Ooof.
We're settled at last. It's been a crazy busy/really relaxed couple of weeks of hanging with the Lo fam while we settled into our temporary home, but we've finally got a bit of time to breathe and to write. For those of you who care enough about us to notice the drop in content, but don't know where we've gone, the answer is Taiwan.
I can hear you ask it. Why Taiwan? For that matter, where is Taiwan? Is it that Chinese island? Or wait, it's independent, right? Fuck it, all I know is that the plastic toys I played with as a kid were made there.
So why Taiwan?
Jannell asked me in the first few days after we arrived, why did you come here three years ago? It's crowded, it's loud, it's pungent, it's bright, you can't eat much of the food, and you couldn't speak a word of the language. So why Taiwan?
I originally came here because I needed something new. I was feeling discouraged at school, and restless in Canada. I felt like if I didn't start learning new languages soon, I would never do it, I would get too comfortable living in the same place and speaking the same language as always. I had a few vague connections to Taiwan and I took the leap. It was an impulse decision.
I guess the next logical question is why did I come back? It's still just as uncomfortable for me, the heat is oppressive, the city is crowded, and my mandarin is still pretty limited.
I think the answer is that we're here because it's so uncomfortable. Canada is comfortable. It's an amazing place, and the more I travel, the more strongly I feel like I could never live in another country. But! It's comfortable. It's hard to grow when you're comfortable, it's hard to get up in the morning and seek something new and interesting when everything around you makes you feel safe.
I never feel completely at ease here.
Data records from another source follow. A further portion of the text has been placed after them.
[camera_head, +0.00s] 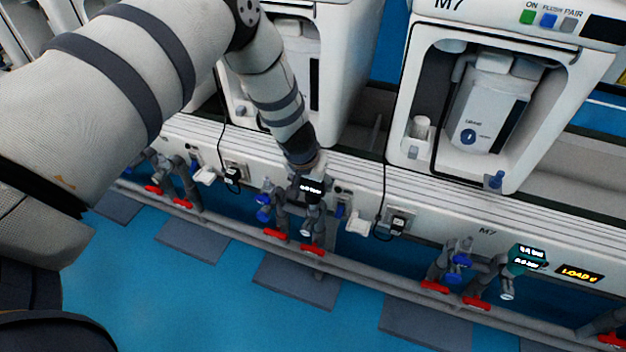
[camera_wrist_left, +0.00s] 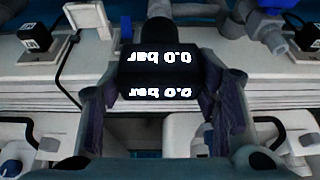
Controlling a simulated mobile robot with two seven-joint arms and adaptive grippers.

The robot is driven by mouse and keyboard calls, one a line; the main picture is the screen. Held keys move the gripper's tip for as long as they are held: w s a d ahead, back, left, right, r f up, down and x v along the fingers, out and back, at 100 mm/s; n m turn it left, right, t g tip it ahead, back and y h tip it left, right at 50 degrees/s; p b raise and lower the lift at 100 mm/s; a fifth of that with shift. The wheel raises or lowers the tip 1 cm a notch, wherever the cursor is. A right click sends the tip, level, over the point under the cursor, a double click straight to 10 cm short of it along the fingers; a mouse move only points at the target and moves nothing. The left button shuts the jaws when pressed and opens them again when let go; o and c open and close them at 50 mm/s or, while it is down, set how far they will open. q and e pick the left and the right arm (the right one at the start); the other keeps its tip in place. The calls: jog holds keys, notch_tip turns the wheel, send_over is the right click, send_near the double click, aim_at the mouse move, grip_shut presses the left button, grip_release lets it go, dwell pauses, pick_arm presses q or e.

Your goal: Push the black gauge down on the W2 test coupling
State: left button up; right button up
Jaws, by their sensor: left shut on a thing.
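The black gauge (camera_head: 312,188) is on a grey test coupling (camera_head: 309,222) at the front of the test bench, below my left gripper (camera_head: 306,168). The coupling under the gauge is mostly hidden in the wrist view. No W2 label is readable. My right gripper is not in view.
Red-handled valves (camera_head: 275,235) and blue fittings (camera_head: 263,207) stand close beside the coupling. Black plugs (camera_head: 398,223) with cables sit along the bench front. A teal gauge (camera_head: 527,259) is further right, near the M7 label. Open blue floor (camera_head: 190,290) lies in front.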

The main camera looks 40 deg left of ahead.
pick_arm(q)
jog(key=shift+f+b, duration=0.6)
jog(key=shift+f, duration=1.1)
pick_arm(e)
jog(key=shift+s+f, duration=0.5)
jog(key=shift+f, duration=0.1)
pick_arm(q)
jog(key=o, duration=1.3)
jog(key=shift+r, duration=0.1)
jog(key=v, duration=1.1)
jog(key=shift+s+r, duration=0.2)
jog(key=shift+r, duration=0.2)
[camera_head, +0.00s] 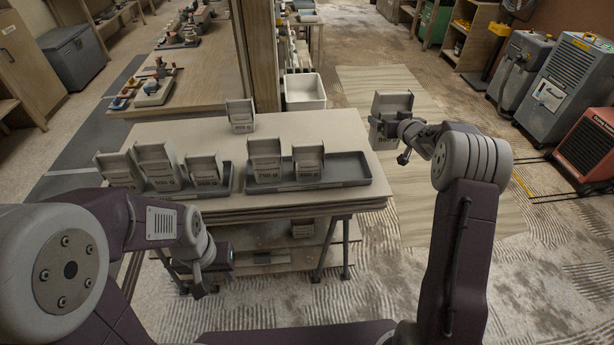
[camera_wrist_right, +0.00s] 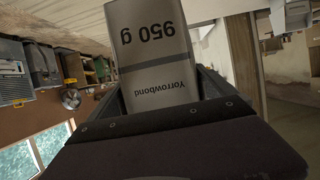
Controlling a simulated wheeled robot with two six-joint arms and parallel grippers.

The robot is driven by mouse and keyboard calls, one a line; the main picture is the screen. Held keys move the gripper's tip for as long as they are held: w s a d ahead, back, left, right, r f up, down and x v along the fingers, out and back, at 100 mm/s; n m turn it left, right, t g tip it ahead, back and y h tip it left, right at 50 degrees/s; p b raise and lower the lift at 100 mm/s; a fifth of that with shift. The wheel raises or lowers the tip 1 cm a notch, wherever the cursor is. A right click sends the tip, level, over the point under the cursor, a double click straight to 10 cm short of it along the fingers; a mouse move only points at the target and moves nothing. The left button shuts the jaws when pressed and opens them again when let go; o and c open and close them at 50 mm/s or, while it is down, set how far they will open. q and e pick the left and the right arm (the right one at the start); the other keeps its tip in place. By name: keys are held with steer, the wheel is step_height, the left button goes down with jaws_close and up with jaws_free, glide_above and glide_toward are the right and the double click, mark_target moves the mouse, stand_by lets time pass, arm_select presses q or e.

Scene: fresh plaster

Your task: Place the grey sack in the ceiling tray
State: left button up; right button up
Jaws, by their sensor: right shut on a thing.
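My right gripper (camera_head: 384,132) is shut on a grey sack (camera_head: 394,103), held off the table's right edge. In the right wrist view the sack (camera_wrist_right: 152,50) sits between the fingers (camera_wrist_right: 162,92) and reads "950 g" and "Yorrowbond", upside down in the picture. Two dark trays lie on the table: the left tray (camera_head: 228,178) bears three grey sacks, the right tray (camera_head: 345,169) bears two. I cannot tell which is the ceiling tray. Another grey sack (camera_head: 240,116) stands at the table's back. My left gripper (camera_head: 208,280) hangs low before the table; its jaws are unclear.
The pale table (camera_head: 330,125) has bare top behind the trays. A white bin (camera_head: 304,92) stands behind it. A wooden bench (camera_head: 195,75) with tools is at the back left. Grey machines (camera_head: 560,85) and a red heater (camera_head: 588,148) stand at right.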

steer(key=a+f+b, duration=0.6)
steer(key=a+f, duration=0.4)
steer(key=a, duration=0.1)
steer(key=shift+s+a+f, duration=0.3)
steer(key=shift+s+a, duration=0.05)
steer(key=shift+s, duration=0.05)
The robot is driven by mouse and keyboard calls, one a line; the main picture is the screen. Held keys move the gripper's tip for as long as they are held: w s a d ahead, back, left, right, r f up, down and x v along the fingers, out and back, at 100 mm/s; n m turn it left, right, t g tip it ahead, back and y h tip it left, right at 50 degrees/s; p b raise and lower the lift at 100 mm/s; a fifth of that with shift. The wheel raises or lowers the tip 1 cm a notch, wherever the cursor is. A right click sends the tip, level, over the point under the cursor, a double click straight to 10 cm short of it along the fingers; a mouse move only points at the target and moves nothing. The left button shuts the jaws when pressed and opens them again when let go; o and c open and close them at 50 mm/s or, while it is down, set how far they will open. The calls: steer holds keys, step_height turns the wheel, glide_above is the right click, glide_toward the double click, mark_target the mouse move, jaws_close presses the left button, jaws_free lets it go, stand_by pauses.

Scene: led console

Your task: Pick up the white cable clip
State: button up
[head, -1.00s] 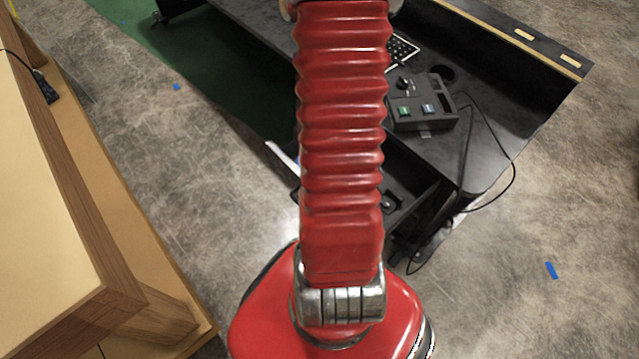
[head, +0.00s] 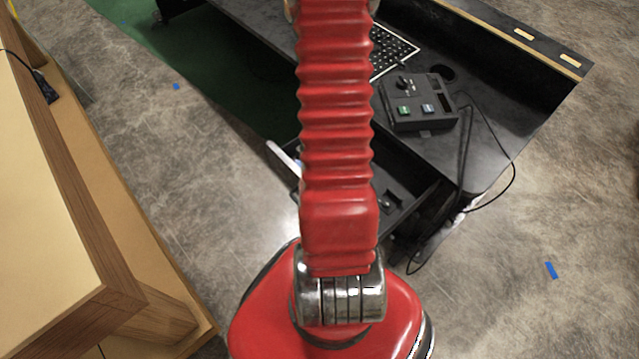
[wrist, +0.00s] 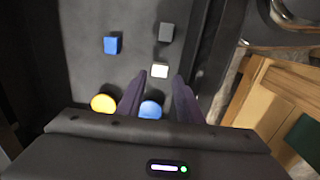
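A small white block-like piece, which looks like the white cable clip (wrist: 160,70), lies on the dark drawer floor in the wrist view. My gripper (wrist: 160,77) is open, with its two dark fingers apart and their tips pointing toward the white clip. The clip shows in the gap between the fingertips. I cannot tell how high the fingertips are above it. In the head view my red arm hides the gripper and the clip.
Near the clip lie a grey block (wrist: 167,33), a blue block (wrist: 112,43), a yellow round piece (wrist: 103,103) and a blue round piece (wrist: 150,109). The open drawer (head: 432,192) sits below the black desk (head: 480,165), which bears a control box (head: 418,103) and keyboard (head: 395,50).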

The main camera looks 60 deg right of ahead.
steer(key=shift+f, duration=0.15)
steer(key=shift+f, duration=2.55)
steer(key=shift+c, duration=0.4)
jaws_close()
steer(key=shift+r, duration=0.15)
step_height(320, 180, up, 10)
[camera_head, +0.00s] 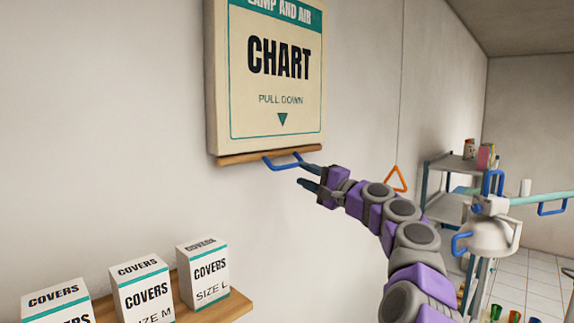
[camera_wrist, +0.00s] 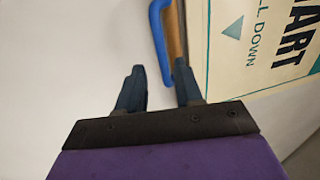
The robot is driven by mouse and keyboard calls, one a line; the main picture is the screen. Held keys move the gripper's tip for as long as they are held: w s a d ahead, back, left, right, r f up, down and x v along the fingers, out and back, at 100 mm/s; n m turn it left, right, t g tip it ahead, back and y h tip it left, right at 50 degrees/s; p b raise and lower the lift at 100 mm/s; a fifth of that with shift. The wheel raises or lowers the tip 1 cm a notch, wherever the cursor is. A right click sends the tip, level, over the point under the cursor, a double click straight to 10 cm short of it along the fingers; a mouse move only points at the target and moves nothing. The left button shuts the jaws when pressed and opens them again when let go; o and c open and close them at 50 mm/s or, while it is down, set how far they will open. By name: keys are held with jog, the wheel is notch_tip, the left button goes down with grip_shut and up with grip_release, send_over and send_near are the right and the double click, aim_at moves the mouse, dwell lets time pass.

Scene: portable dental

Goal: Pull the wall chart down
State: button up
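The wall chart (camera_head: 275,75) is a cream panel on the wall, marked "CHART" and "PULL DOWN" with a teal triangle. It also shows sideways in the wrist view (camera_wrist: 262,60). A wooden bar (camera_head: 240,157) runs along its bottom edge, with a blue loop handle (camera_head: 282,161) under it. My gripper (camera_head: 309,176) is open at the right end of the handle. In the wrist view, the handle (camera_wrist: 156,32) reaches into the gap between my gripper's dark fingers (camera_wrist: 159,70), nearer the right finger. I cannot tell whether a finger touches it.
A wooden shelf (camera_head: 232,305) with several white "COVERS" boxes (camera_head: 203,275) is on the wall at lower left. At right stand a grey shelf unit (camera_head: 452,168) and a white device with blue handles (camera_head: 490,235). An orange triangle (camera_head: 396,179) shows behind my arm. The wall below the chart is bare.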

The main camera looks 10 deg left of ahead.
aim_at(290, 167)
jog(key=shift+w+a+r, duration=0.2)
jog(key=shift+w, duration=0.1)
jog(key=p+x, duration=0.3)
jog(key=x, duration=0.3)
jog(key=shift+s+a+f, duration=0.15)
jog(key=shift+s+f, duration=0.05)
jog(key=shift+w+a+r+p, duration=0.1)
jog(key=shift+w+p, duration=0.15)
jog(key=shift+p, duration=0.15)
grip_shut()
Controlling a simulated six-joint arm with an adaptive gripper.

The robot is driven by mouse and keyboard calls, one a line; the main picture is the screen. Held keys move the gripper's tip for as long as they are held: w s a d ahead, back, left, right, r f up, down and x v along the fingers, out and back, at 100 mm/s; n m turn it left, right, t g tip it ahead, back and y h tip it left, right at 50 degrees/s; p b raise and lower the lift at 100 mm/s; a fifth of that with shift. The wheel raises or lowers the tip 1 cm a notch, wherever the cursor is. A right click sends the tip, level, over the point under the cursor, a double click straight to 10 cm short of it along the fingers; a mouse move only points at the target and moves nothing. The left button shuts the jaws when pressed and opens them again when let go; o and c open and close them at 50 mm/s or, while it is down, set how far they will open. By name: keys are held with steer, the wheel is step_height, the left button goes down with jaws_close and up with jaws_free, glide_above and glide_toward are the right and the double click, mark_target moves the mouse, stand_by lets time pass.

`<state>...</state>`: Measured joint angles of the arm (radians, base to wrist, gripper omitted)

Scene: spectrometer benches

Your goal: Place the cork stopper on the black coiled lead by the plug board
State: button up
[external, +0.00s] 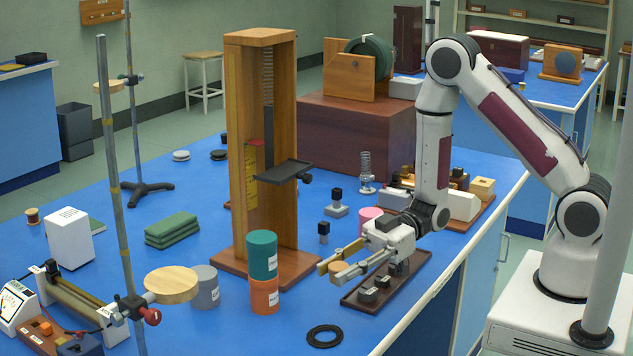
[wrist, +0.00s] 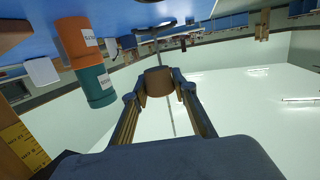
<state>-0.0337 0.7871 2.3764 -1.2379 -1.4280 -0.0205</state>
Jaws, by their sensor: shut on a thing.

Travelling with allergies is nothing short of terrifying, even if I feel a little more comfortable explaining my allergies now than when I couldn't even say "ni hao". Now I've graduated to 我不能吃麵,麵粉,麵包什麼的 which translates as "I can't eat noodles, noodle powder or noodle buns (also known as bread)," but even with this mastery, I recently discovered that I was still poisoning myself, probably.
It was at a hotel buffet that I noticed it. I wanted to get them to blanch some rice noodles for me at the noodle bar, but I could see how the guy was cooking it and it made my stomach drop. He was blanching the rice noodles in the same water as the wheat noodles.
Of course he was. Why wouldn't he? Nobody in this country or on this continent (wait, is an island part of a continent?) is on a gluten free diet. It makes way more sense to have one giant pot of boiling water to blanch all the noodles in than to have separate water, how did I not see that before? And that's just one example of dozens of ways gluten can sneak into my meals on a daily basis - I don't even try to avoid soy sauce here.
Despite the discomfort, despite the (temporary) language barrier, there's something I really love about this country. Maybe it's the complicated history that I still don't fully understand. Maybe it's the incredible juxtaposition between dense cities and towering mountains. Maybe it's that the people are so nice that even when I couldn't speak any mandarin, people around me in the restaurant would interrupt my miming to translate for me and tell the waiter what I was allergic to.
It's probably all of that and more, but maybe we don't need a reason beyond "it makes me uncomfortable."